Tout cela oublie l'évidence qui apparaît dans l’actualité mondiale : on est à mille lieux de ce faiblisme. La mondialisation est la preuve d'une agressivité économique qui ne faiblit pas. Et les guerres intra-étatiques actuelles, en Afrique avec le Darfour, ou Congo avec des millions de morts en deux ans, ou en Asie Afghanistan,... ou en Europe avec la Bosnie, le Kosovo ou de la Georgie...et bien d'autres. L'accentuation des inégalités peuvent conduire à des mouvements sociaux insurrectionnels. Cette idée de faiblisme ne tient pas la route : si les outils règlent la vie, qui règlent les outils ? On n'en sort pas puisque l'humain ne sait pas se servir des outils, ni surtout à quoi ils peuvent lui servir ! A moins que cette profusion technologique n'ait que pour but, au-delà de toute prise de conscience, une conquête de l'univers. Elles (technologies et conquête) seraient une raison de vivre.
Une façon de rendre à l'humain le désir, l'intensité, et les raisons qui lui permettront de poursuivre son aventure et d’affirmer la vie. Le prix à payer pour cela peut aller jusqu'à risquer des guerres, des massacres, voire même de disparaître, et aussi parfois de trouver la paix. Mais cependant rien ne permet d'être sûr de ce qui va arriver.

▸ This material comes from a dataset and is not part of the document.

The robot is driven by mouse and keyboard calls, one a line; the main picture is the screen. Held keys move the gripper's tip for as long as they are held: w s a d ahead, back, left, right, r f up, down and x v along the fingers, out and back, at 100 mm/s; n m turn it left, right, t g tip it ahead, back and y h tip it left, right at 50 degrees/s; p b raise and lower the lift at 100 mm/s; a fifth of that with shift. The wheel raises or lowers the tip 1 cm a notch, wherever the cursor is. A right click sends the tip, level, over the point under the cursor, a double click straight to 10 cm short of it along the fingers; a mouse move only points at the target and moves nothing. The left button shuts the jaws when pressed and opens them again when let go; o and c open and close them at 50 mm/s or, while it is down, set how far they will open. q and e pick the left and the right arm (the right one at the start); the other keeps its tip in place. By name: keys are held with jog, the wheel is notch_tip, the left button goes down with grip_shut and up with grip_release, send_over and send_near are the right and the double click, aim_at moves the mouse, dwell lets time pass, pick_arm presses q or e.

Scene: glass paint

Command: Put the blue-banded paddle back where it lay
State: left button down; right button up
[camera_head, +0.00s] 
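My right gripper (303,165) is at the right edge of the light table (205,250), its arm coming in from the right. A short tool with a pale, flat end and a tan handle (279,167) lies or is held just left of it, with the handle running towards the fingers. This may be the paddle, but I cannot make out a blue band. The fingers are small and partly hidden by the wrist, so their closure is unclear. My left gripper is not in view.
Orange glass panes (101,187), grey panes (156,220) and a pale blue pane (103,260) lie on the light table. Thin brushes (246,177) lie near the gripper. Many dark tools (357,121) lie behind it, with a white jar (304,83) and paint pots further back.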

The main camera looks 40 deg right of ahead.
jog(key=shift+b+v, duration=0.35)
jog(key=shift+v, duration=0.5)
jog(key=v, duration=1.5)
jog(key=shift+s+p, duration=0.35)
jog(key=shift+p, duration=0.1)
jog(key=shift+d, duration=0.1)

Tous les excès sont possibles, sans limites. Et compte tenu des nouveaux outils et des conséquences de leur mauvaise utilisation, la disparition de l'humain n'est pas inenvisageable. Ce n'est plus forcément la nature qui peut détruire le vivant (cf. les dinosaures), mais l'humain lui-même.

L'art peut anticiper et construire les conditions d'un autre devenir et d’une autre civilisation, en ce moment même dans cette écoute des fonds du monde. Il peut donner à l'humain une vision du monde, avec des limites et une étendue nouvelle. Pour l'ouvrir à un autre imaginaire.